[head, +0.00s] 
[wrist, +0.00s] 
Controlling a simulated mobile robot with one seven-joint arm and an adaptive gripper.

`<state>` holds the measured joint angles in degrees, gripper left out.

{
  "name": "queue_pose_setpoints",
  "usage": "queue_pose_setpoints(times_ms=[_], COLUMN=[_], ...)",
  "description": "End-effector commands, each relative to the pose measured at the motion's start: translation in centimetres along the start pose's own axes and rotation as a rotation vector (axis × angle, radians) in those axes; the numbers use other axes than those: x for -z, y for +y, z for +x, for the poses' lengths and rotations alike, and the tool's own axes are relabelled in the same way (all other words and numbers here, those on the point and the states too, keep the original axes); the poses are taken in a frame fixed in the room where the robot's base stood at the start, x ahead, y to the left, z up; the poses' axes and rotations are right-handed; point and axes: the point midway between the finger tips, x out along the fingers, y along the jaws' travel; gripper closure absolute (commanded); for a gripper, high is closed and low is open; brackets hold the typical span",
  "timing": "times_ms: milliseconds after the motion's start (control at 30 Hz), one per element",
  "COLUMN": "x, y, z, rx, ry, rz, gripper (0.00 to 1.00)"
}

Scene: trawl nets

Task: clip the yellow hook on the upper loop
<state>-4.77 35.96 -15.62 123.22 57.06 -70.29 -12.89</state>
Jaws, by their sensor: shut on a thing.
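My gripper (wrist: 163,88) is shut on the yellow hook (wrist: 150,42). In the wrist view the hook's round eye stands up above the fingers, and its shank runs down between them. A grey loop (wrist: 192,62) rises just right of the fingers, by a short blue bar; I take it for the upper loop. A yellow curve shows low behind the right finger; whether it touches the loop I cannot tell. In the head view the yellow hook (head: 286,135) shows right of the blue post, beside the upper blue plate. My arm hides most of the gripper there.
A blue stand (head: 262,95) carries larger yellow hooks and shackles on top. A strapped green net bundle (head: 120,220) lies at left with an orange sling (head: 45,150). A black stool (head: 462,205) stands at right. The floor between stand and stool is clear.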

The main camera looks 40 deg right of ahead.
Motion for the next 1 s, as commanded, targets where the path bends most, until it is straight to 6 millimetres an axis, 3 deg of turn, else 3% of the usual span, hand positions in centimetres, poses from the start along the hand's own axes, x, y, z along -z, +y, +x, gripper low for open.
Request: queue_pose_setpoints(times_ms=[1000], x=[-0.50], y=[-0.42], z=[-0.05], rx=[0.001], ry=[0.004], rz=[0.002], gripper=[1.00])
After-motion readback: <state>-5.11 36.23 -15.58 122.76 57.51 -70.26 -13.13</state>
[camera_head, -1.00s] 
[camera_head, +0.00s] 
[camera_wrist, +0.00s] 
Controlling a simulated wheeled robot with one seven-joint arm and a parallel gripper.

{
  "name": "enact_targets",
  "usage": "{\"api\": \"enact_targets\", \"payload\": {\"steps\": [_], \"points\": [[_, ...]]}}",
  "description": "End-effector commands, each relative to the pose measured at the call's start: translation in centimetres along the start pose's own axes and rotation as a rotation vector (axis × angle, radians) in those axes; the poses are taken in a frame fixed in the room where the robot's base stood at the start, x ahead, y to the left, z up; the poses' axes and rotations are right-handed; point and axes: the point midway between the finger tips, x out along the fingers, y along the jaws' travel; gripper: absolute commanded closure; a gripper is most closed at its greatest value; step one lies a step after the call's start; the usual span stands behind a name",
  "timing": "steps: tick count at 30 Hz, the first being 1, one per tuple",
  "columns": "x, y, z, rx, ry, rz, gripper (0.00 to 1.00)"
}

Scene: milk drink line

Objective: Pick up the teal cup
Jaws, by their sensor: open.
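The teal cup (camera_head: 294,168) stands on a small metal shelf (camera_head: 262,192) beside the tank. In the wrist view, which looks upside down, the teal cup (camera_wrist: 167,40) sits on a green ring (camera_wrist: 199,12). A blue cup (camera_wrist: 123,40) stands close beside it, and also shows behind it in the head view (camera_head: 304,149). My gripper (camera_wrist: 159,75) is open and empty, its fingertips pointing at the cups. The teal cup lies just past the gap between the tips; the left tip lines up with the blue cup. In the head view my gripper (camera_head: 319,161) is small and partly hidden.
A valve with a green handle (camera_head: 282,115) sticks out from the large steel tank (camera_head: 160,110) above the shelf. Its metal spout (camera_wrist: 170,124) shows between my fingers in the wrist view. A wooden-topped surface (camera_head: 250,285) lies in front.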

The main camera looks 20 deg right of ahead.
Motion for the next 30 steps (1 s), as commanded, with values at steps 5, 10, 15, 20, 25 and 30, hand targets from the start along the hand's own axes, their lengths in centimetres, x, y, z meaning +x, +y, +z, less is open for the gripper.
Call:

▸ **WRITTEN REQUEST**:
In the records, locate each line holding the string "main" and copy it.

▸ **EXERCISE SOLUTION**:
The main camera looks 40 deg right of ahead.
The main camera looks 20 deg right of ahead.

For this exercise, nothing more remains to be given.